Published December 09, 2015
Britain's unpredictable election is steeped in the rich — and sometimes confusing — lexicon of parliamentary democracy. Some key terms:
FIRST PAST THE POST: Used to describe the electoral system, in which voters across the country elect local Members of Parliament. The candidate with the highest number of votes in each area wins, even if he or she does not gain a majority of votes cast.
HUNG PARLIAMENT: The probable outcome of Thursday's vote. A hung parliament, the equivalent of a hung jury, is one in which no single party holds a majority of the 650 seats in the House of Commons. In that case, parties will try to forge agreements that will assemble a working majority enabling a government to pass laws.
COALITION GOVERNMENT: Once a rarity in Britain, a government in which two or more political parties divide up ministerial posts, compromise on policies and agree to govern in concert. The Conservative-Liberal Democrat coalition assembled in 2010 was Britain's first since World War II.
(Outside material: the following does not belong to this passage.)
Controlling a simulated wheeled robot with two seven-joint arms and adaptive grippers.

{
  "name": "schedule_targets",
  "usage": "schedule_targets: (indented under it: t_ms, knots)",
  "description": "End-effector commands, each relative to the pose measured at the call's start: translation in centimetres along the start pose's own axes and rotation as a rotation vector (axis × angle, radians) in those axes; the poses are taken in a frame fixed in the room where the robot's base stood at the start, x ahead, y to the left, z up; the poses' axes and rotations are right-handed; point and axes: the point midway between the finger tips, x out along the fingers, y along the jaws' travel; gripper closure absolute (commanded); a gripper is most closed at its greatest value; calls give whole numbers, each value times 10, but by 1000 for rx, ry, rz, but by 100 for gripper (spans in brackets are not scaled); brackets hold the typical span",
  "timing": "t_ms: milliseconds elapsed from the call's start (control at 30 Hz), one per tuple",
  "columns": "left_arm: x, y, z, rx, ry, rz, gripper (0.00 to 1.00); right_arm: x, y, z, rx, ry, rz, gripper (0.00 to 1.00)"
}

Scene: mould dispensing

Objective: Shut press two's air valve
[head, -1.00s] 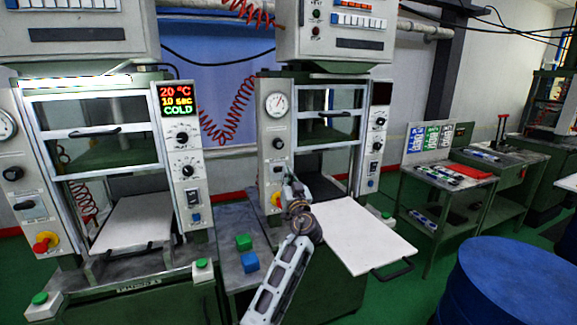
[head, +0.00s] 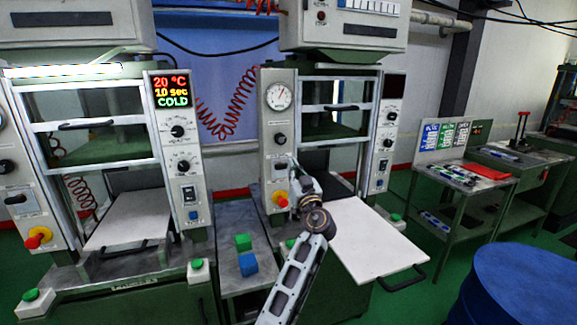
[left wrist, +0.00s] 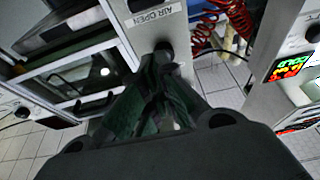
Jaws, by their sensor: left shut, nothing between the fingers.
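Press two (head: 318,220) is the right-hand press in the head view, with a narrow front panel (head: 268,187) carrying a round gauge (head: 279,97), a black knob (head: 280,139) and a red-and-yellow knob (head: 281,199). My left gripper (head: 294,167) is at the right side of this panel, between the black knob and the red-and-yellow one. In the left wrist view its fingers (left wrist: 160,68) are together and empty. Their tips are close to a dark round part (left wrist: 163,47) beside an "AIR OPEN" label (left wrist: 156,14); contact cannot be told. My right gripper is not in view.
Press two's white plate (head: 372,240) sticks out to the right of my arm. A green block (head: 243,242) and a blue block (head: 248,263) lie on the stand between the presses. Press one (head: 100,285) is at left; a blue drum (head: 525,285) is at front right.

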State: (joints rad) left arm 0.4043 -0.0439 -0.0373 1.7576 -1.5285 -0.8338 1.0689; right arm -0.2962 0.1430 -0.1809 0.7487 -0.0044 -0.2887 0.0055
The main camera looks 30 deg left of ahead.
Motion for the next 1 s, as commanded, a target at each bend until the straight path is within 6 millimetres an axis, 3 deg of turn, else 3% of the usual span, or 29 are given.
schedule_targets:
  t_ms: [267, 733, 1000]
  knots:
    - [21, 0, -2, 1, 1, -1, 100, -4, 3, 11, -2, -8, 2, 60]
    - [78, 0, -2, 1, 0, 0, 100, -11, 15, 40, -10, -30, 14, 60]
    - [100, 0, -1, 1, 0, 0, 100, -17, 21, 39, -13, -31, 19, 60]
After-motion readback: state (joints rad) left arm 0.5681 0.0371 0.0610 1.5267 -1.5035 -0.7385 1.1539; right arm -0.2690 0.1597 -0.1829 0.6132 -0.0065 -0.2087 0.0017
MAJORITY/MINORITY GOVERNMENT: A majority government is formed by a party that holds more than half the seats in the House of Commons. Minority government occurs when a party that does not have a majority of seats governs alone, relying on support from smaller parties on a vote-by-vote basis. Britain last had minority governments in the 1970s, and they tended to be short-lived.
NO-CONFIDENCE MOTION: British governments draw their authority from Parliament, and lawmakers can topple a government by passing a motion stating "that this House has no confidence in Her Majesty's Government." If the government can't win an opposite motion expressing confidence within 14 days, a new election is called.
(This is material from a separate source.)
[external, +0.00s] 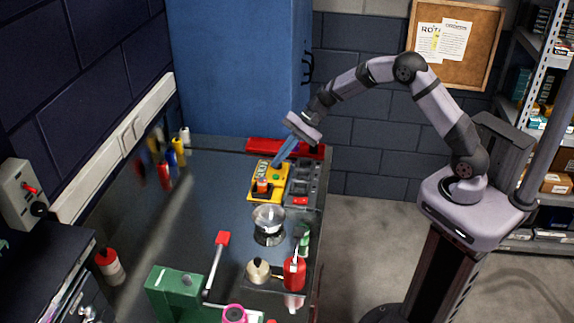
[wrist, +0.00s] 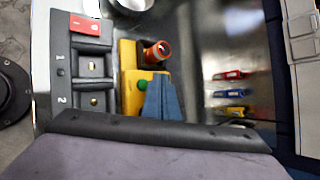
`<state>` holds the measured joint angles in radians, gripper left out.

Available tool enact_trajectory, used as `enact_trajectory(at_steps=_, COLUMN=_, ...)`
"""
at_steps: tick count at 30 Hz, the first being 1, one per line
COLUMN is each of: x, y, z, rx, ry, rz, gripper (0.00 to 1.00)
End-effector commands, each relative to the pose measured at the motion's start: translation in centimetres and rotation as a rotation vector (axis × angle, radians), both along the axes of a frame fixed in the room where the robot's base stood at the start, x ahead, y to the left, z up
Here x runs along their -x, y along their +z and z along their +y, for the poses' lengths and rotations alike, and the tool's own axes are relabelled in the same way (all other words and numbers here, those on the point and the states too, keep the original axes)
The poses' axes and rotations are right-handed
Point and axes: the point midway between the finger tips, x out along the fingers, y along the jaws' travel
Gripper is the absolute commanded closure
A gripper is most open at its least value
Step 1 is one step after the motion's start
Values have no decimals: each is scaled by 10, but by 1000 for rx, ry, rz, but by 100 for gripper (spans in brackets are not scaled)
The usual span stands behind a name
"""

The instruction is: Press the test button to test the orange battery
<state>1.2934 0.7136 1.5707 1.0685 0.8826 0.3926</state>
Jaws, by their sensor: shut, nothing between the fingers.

CONFIDENCE AND SUPPLY AGREEMENT: One or more parties agrees to support the government on votes crucial to its survival: no-confidence motions and spending (or supply) votes.
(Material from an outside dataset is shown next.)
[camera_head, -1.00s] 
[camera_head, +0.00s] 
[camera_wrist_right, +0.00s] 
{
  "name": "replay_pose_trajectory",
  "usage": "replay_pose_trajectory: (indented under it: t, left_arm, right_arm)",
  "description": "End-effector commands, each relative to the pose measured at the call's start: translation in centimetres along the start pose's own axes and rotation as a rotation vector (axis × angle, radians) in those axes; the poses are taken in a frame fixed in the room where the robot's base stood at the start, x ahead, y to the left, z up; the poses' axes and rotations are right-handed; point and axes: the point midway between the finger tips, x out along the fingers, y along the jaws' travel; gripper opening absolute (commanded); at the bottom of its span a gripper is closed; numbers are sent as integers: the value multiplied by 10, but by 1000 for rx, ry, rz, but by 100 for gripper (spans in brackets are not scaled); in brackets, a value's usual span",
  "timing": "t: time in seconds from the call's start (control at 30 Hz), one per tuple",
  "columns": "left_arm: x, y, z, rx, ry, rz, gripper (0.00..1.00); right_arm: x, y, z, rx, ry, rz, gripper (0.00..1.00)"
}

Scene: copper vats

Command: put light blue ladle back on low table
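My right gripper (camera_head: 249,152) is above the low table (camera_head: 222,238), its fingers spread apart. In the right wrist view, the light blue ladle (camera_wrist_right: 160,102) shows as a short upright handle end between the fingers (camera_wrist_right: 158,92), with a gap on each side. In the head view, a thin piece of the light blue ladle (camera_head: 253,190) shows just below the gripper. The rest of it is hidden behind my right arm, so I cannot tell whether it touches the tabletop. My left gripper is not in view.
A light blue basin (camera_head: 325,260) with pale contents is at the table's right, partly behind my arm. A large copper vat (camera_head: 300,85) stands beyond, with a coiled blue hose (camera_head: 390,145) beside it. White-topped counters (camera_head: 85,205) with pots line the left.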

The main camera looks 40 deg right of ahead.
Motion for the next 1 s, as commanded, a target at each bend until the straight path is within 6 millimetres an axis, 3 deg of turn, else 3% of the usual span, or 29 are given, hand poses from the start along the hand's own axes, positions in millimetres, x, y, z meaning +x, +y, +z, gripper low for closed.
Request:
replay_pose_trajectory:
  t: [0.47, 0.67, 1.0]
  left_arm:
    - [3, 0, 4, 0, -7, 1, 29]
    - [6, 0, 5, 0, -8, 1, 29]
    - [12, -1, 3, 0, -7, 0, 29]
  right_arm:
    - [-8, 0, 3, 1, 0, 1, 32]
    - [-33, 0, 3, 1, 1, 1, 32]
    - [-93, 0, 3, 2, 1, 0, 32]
QUEEN'S SPEECH: An annual speech, read by the monarch at the ceremonial State Opening of Parliament, the Queen's Speech is written by the government and outlines its legislative program. Winning the vote that follows is crucial to the survival of any government. This year's Queen's Speech will be May 27, when either Conservative leader David Cameron or Labour's Ed Miliband will unveil his government's plans.